◆ Provided material ◆
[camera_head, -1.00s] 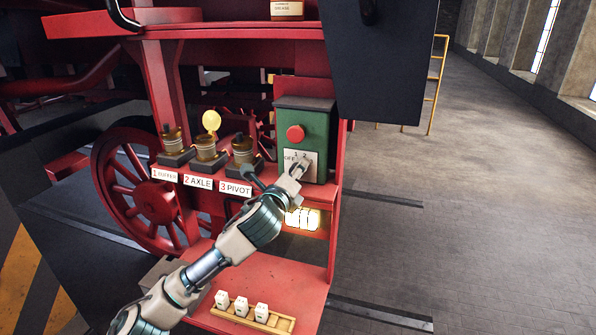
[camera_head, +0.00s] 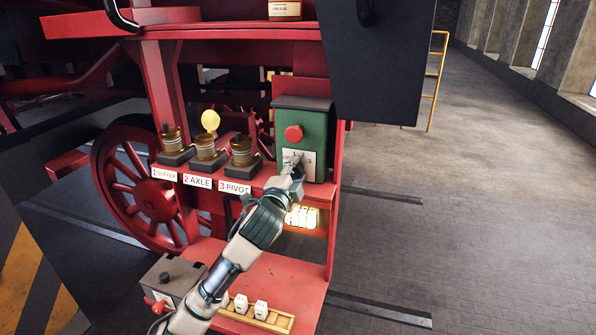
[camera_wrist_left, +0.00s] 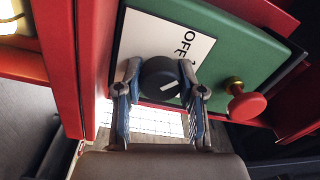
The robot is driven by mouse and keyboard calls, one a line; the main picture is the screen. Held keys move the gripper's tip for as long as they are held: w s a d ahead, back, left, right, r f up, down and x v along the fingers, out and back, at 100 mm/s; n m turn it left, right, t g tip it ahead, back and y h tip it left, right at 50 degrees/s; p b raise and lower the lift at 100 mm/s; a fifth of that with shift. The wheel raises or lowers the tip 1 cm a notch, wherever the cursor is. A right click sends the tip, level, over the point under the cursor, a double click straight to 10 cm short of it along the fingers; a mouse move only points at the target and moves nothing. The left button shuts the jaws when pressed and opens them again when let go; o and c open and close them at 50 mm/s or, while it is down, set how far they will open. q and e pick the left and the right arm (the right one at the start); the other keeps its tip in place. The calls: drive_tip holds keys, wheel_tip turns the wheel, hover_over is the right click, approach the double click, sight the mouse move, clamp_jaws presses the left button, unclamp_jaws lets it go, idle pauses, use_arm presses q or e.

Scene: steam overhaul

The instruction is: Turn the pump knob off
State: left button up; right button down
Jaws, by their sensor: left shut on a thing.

◆ Your task ◆
Leaving the pictures aside, transcribe the entire listing exactly.

◆ Reply ◆
[camera_head, -1.00s] 
[camera_head, +0.00s] 
[camera_wrist_left, +0.00s] 
The robot is driven by mouse and keyboard calls, one a line; the main picture is the screen. Held keys move the gripper's tip for as long as they are held: w s a d ahead, back, left, right, r f up, down and x v along the fingers, out and back, at 100 mm/s; n m turn it left, right, t g tip it ahead, back and y h tip it left, right at 50 degrees/s; p b raise and lower the lift at 100 mm/s; a fifth of that with shift. The wheel raises or lowers the tip 1 cm a notch, wherever the cursor is. A right click sends the tip, level, over the point under the cursor, a double click straight to 10 cm short of it along the fingers; a mouse move only points at the target and moves nothing. The left button shuts the jaws when pressed and opens them again when let go; o and c open and close them at 50 mm/s or, while it is down, set how far they will open. q and e pick the left and the right arm (the right one at the start); the other keeps its tip in place. The calls: drive_tip holds keys, wheel_tip turns the wheel, hover_over is the right click, approach the double click, sight the mouse move, clamp_jaws presses the left button, unclamp_jaws lets it go, idle pauses, use_arm presses q or e.

Scene: steam overhaul

The instruction is: Turn the pump knob off
State: left button up; right button down
Jaws, by their sensor: left shut on a thing.

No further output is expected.